As administrators within this system, we too find ourselves rendered powerless either by those above us in the organizational structure or by our own policies and procedures. How many times has a department head delivered unpopular information to his or her department with the only explanation being “I have no power to change this” or “This is out of my control”? How many times has a dean been presented with an innovative idea by a faculty member only to respond, “That’s a great idea but our system can’t accommodate it”? How many times do academic administrators find themselves modifying or accepting less than optimal conditions for learning because of policies or decisions made by other divisions within the institution, whether it’s the custodial crew determining classroom arrangements or the computer software system driving curriculum configurations? From our experiences at varying levels of administration in multiple institutions, we would answer, “too often.” In part, this sense of powerlessness has arisen from a rise in professionalization of nonacademic functions within the university. The American Association of University Professors (2008) describes this movement:

For most of the history of U.S. higher education, faculty members performed the key administrative functions. The college president, dean of faculty, dean of students, and director of admissions were professors who simultaneously wore faculty and administrative hats. The bird’s-eye view of the institution’s different functions that faculty administrators had gave them an advantage in understanding the pedagogical consequences of administrative decisions, and their institutions benefited from the broad base of knowledge. In the post–World War II years, however, college and university enrollments grew dramatically, and specialization increasingly characterized professional administrative staff positions. This movement away from generalists and toward specialists has accelerated during the past twenty years, creating a disconnect between administrations and academic progress. As a result administrators sometimes do not appreciate the effects their decisions will have across other parts of the institution.

Working Habits in the Instructional Paradigm

Senge’s (1990) characterization of controlling organizations mirrors the values of the instructional paradigm. In his preface to the revised edition of The Fifth Discipline, Senge quotes Edward Deming: “Our prevailing system of management has destroyed our people. People are born with intrinsic motivation, self-respect, dignity, curiosity to learn and joy in learning. The forces of destruction begin with toddlers—a prize for the best Halloween costume, grades in school, gold stars—and go on up through the university. . . . We will never transform the prevailing system of management without transforming our prevailing system of education. They are the same system” (xii–xiii).

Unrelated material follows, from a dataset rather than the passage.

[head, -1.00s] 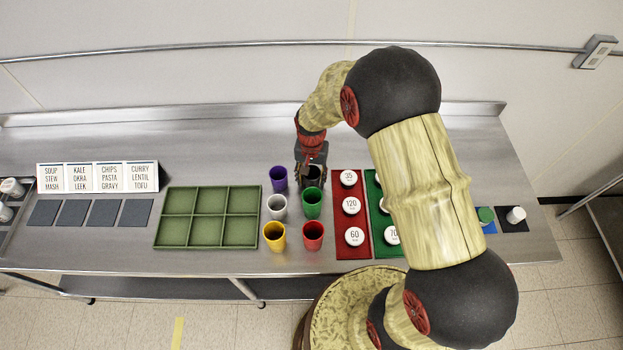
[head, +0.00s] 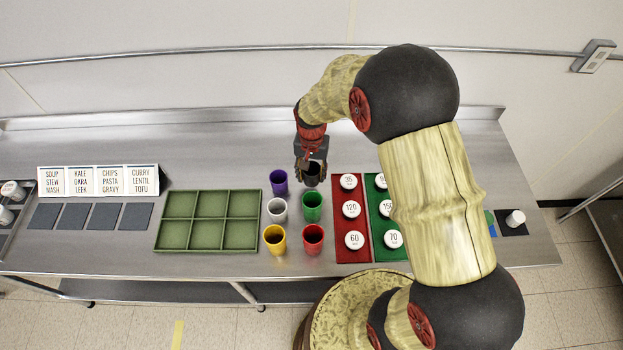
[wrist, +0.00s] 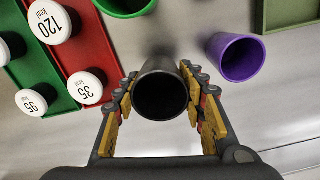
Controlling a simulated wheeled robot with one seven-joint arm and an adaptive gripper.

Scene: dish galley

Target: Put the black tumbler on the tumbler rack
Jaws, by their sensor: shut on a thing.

Among the elements of traditional or controlling organizations that Senge (1990) identified were managing by fear, which results in focusing first on pleasing the boss (or teacher); dualistic thinking regarding right versus wrong answers, which results in overemphasis on technical problem solving; predictability and controllability evidenced in the belief that managing is controlling; and a recognition that excessive competitiveness leads to distrust—all of which leads to organizational fragmentation. Senge (1990) sees that leadership in traditional, controlling organizations is predicated upon a belief in people’s powerlessness, their need to be directed and led. This characterization of the traditional, controlling organization all too accurately describes the workplace governed by the instructional paradigm, the system that Deming claimed has destroyed our people.

Saturday, July 10, 2010

A Paradigm of Isolation

The industrial model of the instructional paradigm is driven by competition, and this emphasis on competition fosters isolation. Students compete against one another within classes for grades. The competition among students for seats in certain high-profile programs exacerbates an overemphasis on grades and test scores at the expense of learning, encouraging students to take safe and easy choices in order to achieve the highest GPA. The same competition is fostered among faculty, who are judged in isolation for tenure, promotion, and merit by systems that, more often than not, privilege solo scholarship over collaborative works. And if faculty do collaborate, the hierarchy of lead author undercuts the concept of true collaboration. There may be no one more isolated than The industrial model of the instructional paradigm is driven by competition, and this emphasis on competition fosters isolation.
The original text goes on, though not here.